Vu le dossier à charge, Vijay Makhan, ancien diplomate, estime que Maurice n’a pas de raisons d’être pessimiste sur l’issue de la démarche de l’État. « Personnellement, je crois qu’il n’y a pas de raisons de croire que l’opinion ne sera pas favorable à Maurice, explique-t-il. Je suis confiant dans la justesse de nos arguments. »
L’ancien diplomate explique que si l’opinion de la CIJ ne sera pas « binding » et n’aura donc pas de force légale, elle aura un rôle important à l’avenir. Un avis en faveur de Maurice pourrait servir de levier de pression sur les autorités britanniques et américaines. « Ils devront revoir leur copie, ajoute-t-il. Les États-Unis se sont toujours cachés derrière le prétexte de la souveraineté de la Grande-Bretagne. Cela ne tiendrait plus. »

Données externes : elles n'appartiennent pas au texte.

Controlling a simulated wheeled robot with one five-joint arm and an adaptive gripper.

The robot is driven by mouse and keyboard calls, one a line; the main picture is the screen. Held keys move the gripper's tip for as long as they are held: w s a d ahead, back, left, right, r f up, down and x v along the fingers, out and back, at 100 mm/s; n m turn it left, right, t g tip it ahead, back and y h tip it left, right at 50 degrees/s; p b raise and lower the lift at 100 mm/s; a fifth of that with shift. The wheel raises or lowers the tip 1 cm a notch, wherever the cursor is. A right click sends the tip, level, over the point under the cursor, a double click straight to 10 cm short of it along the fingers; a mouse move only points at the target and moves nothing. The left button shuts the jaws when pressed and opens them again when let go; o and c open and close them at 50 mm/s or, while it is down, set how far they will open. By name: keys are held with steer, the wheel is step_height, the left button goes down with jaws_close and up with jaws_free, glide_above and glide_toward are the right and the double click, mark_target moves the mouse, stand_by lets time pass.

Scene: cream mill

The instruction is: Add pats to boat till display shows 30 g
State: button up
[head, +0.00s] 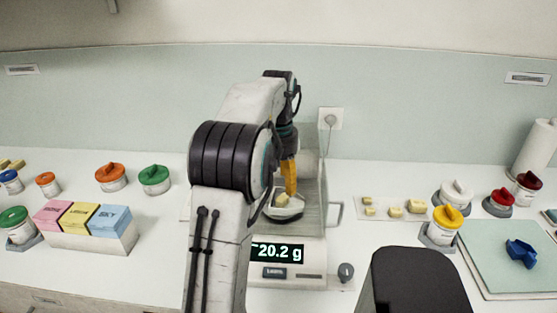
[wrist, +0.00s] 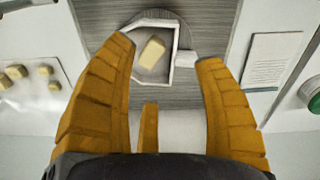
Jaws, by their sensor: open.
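The scale display (head: 276,251) reads 20.2 g. The white boat (head: 290,209) sits on the scale's pan, partly hidden by my gripper (head: 290,192) in the head view. In the wrist view the boat (wrist: 155,68) holds one pale yellow pat (wrist: 152,52). My gripper (wrist: 168,70) is open and empty, its orange fingers spread above and around the boat. Several loose pats (head: 396,212) of different sizes lie on a pale sheet right of the scale. Some of these pats also show at the left of the wrist view (wrist: 45,72).
Lidded jars, such as the yellow-lidded one (head: 444,226), stand right of the pats. A green board with a blue item (head: 521,253) lies at far right. A box of coloured cards (head: 85,223) and more jars stand left. The scale's glass enclosure has a side handle (head: 335,212).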

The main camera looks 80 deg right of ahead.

Milan Meetarbhan espère que cela pourrait contraindre les Britanniques à ouvrir les négociations. « Sur le plan politique et diplomatique, cela peut avoir des conséquences, déclare-t-il. Les Britanniques pourraient arriver à la conclusion qu’il faut ouvrir les négociations avec Maurice même si cela n’est pas synonyme d’un accord. » L’ex-ambassadeur craint toutefois que l’actuelle administration américaine ignore tout simplement l’opinion de la CIJ et refuser d’entrer en négociations avec Maurice. « Ce sera tout de même une avancée, maintient-il. Une pièce de plus au dossier après le jugement du Tribunal international des droits de la mer sur l’illégalité du Marine Protected Area créé par les Britanniques autour des Chagos sans avoir consulté Maurice. »
Dans le concret, c’est dans les coulisses des Nations unies qu’un avis favorable de la CIJ devrait d’abord être utilisé, explique Vijay Makhan. « La CIJ retournera son avis à l’Assemblée générale des Nations unies. À partir de cette opinion, il faudra que le Comité spécial des Nations unies sur la décolonisation se penche sur les implications et que toutes les instances concernées se mettent en branle. » Cet avis pourrait être utilisé pour rallier d’autres pays plus réticents à la cause.
Et si la CIJ devait estimer que l’excision de 1965 était légale. Ce serait un coup dur, selon Milan Meetarbhan.